Dataset extract start

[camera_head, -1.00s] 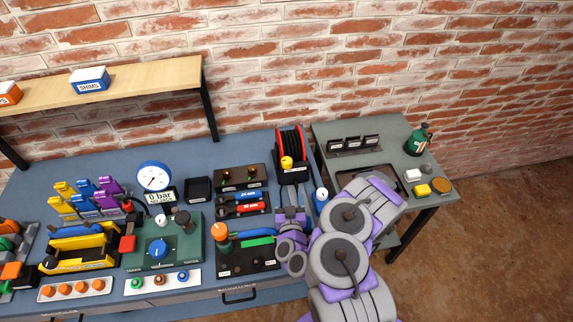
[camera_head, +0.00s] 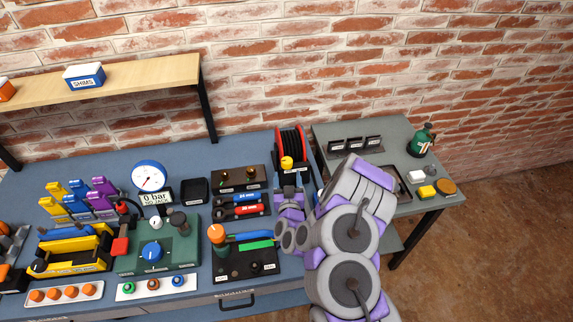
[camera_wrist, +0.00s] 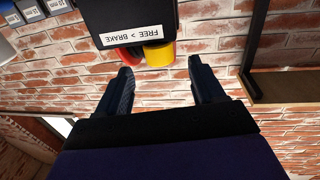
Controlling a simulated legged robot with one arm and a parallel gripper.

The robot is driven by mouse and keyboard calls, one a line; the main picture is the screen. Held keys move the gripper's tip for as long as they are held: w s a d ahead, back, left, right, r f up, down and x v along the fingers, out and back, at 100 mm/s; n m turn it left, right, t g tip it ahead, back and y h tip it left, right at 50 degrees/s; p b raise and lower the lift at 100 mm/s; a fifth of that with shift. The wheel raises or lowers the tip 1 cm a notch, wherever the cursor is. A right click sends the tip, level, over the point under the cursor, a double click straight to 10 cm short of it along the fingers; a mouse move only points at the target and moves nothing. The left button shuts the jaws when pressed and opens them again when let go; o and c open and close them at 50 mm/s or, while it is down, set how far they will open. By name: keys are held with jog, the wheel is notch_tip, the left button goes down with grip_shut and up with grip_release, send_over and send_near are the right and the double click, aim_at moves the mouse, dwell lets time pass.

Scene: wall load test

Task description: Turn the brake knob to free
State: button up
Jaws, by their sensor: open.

Dataset extract end

:: Exercise details ::
Copy nothing but the lines from the first one in the listing through the line with "Controlling a simulated", and omit the pictures.

:: Full output ::
[camera_head, -1.00s] 
[camera_head, +0.00s] 
[camera_wrist, +0.00s] 
Controlling a simulated legged robot with one arm and a parallel gripper.

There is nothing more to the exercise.